## Task requirements
Using the data beneath, show every line that includes the word "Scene".

*** Provided entries ***

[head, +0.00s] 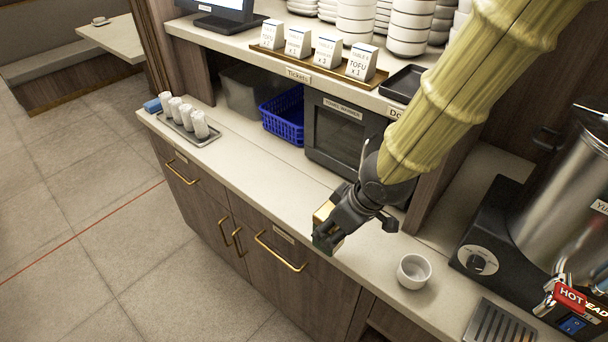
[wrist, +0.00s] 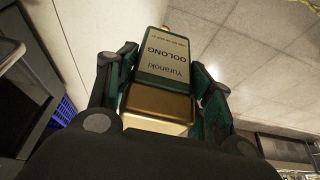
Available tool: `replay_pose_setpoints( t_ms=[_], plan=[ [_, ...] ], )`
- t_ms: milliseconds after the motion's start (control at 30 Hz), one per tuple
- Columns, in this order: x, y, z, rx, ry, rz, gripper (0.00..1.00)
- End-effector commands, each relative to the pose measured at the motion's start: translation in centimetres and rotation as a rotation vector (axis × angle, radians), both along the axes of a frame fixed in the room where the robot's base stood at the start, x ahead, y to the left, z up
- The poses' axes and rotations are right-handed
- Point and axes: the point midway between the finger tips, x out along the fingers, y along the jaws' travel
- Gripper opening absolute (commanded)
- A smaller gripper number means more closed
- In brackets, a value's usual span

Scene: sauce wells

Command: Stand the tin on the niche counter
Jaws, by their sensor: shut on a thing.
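The tin (wrist: 165,62) is a green and gold box with a pale label reading "Yuranoki OOLONG". My gripper (head: 328,228) is shut on it, with a finger on each side in the wrist view. In the head view only a gold and dark green part of the tin shows past my gripper, near the front edge of the counter. The niche counter (head: 282,166) is a pale worktop below a raised shelf. I cannot tell exactly how high the tin is above it.
A towel warmer (head: 338,130) and a blue basket (head: 284,115) stand at the back of the niche. A tray of rolled towels (head: 187,120) lies at the left end. A white cup (head: 414,271) and a steel urn (head: 560,190) stand to the right. Bare counter lies left of my gripper.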

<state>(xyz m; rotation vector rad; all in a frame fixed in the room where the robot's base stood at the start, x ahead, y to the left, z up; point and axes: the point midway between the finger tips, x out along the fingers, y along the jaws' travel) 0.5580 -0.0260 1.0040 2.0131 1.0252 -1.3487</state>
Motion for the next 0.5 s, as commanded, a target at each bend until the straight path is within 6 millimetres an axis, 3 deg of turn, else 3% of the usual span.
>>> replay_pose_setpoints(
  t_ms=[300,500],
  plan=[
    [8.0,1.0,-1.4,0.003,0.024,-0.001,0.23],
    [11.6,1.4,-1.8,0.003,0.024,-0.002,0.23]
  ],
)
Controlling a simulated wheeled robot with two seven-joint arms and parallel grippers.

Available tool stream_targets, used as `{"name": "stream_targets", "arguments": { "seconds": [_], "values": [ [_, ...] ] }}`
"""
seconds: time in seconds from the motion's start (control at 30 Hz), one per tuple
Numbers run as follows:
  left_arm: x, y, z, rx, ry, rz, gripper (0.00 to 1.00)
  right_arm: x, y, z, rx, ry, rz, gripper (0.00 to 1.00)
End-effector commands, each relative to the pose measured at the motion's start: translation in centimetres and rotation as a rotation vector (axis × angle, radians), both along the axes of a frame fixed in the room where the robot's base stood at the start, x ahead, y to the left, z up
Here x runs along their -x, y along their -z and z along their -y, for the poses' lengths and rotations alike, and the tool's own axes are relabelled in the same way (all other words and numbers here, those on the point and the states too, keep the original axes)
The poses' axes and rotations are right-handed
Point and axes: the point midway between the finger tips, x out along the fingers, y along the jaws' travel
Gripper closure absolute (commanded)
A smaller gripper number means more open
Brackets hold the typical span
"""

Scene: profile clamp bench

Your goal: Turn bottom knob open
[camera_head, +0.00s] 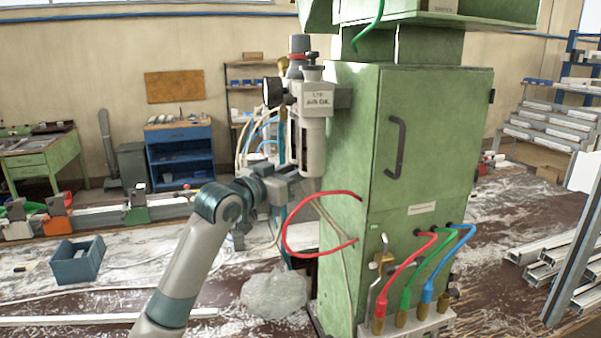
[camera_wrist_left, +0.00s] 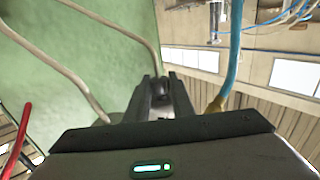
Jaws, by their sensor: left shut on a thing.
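The air unit (camera_head: 312,130) with its labelled bowl is mounted on the left side of the green cabinet (camera_head: 435,150). My left gripper (camera_head: 300,180) is just below and left of the bowl in the head view. In the left wrist view, my left gripper (camera_wrist_left: 161,98) has its two fingers closed on a small dark knob (camera_wrist_left: 160,86). The bottom knob is hidden in the head view by the gripper and bowl. How far the knob is turned cannot be told. My right gripper is in neither view.
A red hose (camera_head: 290,215) loops out of the cabinet close to my left wrist. In the left wrist view, a blue hose (camera_wrist_left: 234,50) with a brass fitting is right of the fingers, and pale hoses (camera_wrist_left: 62,68) are left. A blue bin (camera_head: 77,262) sits at lower left.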

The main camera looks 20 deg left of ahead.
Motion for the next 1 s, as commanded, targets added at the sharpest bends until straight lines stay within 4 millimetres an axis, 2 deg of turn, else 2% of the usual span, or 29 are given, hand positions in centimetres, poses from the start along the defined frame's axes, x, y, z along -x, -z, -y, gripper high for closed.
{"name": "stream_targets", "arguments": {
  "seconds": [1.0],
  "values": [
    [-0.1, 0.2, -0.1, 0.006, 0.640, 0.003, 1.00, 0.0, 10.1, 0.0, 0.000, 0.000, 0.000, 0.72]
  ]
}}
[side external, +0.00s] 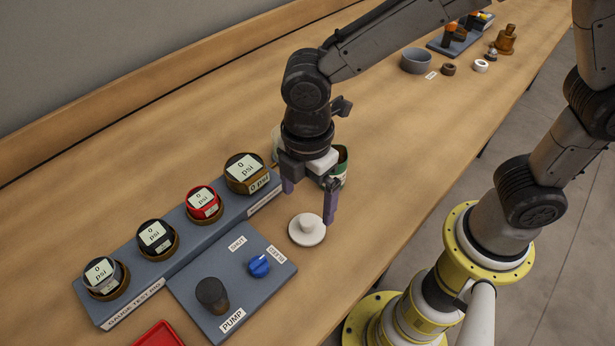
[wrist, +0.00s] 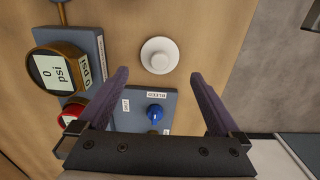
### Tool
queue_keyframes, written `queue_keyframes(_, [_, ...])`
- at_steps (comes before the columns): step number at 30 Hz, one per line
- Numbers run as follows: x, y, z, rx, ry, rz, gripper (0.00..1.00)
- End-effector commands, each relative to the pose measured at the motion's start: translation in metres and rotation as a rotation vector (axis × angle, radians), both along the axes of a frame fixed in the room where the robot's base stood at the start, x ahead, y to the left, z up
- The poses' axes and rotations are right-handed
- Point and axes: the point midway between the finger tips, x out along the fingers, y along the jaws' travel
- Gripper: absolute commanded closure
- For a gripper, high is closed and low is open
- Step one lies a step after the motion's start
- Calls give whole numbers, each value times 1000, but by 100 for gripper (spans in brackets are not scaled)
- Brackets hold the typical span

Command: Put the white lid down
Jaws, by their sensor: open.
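The white lid (side external: 307,230) is a round disc with a raised knob. It lies flat on the wooden table, just beyond the corner of the blue-grey pump panel. In the wrist view the lid (wrist: 159,55) shows ahead of and between the fingers, with nothing touching it. My gripper (side external: 309,204) is open and empty, its fingers spread wide above and beside the lid. In the side view the right finger's tip overlaps the lid's edge; I cannot tell its exact height. Behind my gripper stands a jar or can (side external: 341,165), partly hidden.
The gauge stand (side external: 183,244) with several gauges reading 0 psi is at left. The pump panel (side external: 262,295) carries a black pump knob (side external: 212,295) and a blue valve knob (side external: 259,266). A red tray (side external: 160,335) is at the front. Table right of the lid is clear.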

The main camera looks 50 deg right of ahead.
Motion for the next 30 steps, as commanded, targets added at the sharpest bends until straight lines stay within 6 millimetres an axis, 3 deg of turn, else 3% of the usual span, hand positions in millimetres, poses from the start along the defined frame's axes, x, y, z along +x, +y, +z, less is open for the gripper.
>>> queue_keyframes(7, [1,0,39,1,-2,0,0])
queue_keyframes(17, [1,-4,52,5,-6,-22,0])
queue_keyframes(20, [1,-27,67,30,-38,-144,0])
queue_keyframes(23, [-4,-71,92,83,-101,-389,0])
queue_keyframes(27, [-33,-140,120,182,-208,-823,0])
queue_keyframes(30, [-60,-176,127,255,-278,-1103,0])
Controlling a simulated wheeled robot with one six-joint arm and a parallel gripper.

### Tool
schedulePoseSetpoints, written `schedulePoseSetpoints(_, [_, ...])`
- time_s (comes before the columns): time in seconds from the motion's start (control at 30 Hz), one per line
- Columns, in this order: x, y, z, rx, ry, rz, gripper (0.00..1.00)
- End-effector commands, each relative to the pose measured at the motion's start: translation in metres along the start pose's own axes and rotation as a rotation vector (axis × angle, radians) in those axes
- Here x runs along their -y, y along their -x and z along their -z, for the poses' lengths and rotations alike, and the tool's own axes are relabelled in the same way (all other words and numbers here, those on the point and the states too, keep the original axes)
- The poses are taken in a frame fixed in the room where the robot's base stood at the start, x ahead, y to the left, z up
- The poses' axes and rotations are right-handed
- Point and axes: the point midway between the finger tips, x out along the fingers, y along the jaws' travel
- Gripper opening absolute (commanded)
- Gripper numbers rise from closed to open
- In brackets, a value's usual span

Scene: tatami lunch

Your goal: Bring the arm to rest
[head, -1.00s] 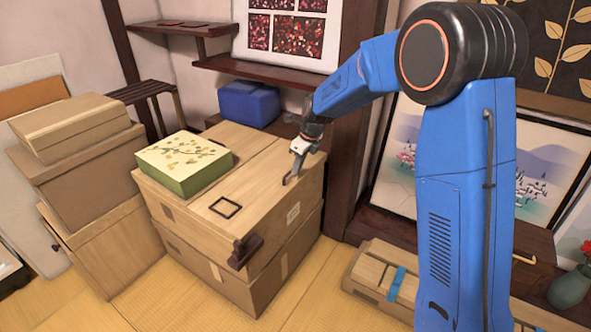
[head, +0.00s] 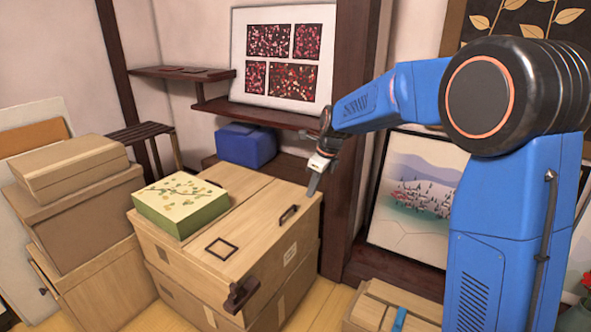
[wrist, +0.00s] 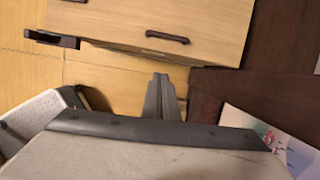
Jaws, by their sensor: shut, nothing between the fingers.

***

## Output for this exercise
Scene: sauce wells
Scene: profile clamp bench
Scene: tatami lunch

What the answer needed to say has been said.